The task — Without the pictures, return all of the material exactly as written.

Data excerpt —

## Start

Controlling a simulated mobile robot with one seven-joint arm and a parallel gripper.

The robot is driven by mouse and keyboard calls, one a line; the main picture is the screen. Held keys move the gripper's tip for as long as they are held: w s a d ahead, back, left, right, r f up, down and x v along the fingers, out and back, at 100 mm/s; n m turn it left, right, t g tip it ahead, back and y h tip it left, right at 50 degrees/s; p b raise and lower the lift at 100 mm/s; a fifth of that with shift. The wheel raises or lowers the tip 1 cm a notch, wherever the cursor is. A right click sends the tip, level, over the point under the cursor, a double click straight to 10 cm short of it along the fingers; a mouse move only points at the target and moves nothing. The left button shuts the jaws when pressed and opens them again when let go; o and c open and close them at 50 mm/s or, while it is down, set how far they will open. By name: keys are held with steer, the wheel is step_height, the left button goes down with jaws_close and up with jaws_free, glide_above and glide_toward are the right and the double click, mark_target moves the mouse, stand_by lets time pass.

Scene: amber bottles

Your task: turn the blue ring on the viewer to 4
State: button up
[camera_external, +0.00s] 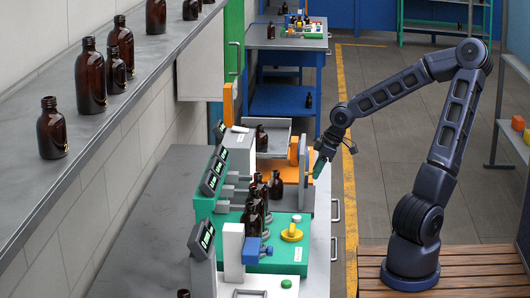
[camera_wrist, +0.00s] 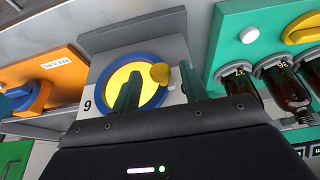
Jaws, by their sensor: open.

## End

Written response —
Controlling a simulated mobile robot with one seven-joint arm and a parallel gripper.

The robot is driven by mouse and keyboard calls, one a line; the main picture is the screen. Held keys move the gripper's tip for as long as they are held: w s a d ahead, back, left, right, r f up, down and x v along the fingers, out and back, at 100 mm/s; n m turn it left, right, t g tip it ahead, back and y h tip it left, right at 50 degrees/s; p b raise and lower the lift at 100 mm/s; a fifth of that with shift. The wheel raises or lowers the tip 1 cm a notch, wherever the cursor is. A right click sends the tip, level, over the point under the cursor, a double click straight to 10 cm short of it along the fingers; a mouse move only points at the target and moves nothing. The left button shuts the jaws when pressed and opens them again when let go; o and c open and close them at 50 mm/s or, while it is down, set how far they will open. By name: keys are held with steer, the wheel is step_height, the left button goes down with jaws_close and up with jaws_free, glide_above and glide_toward are the right and the double click, mark_target moves the mouse, stand_by lets time pass.

Scene: amber bottles

Your task: turn the blue ring on the viewer to 4
State: button up
[camera_external, +0.00s] 
[camera_wrist, +0.00s] 
Jaws, by their sensor: open.

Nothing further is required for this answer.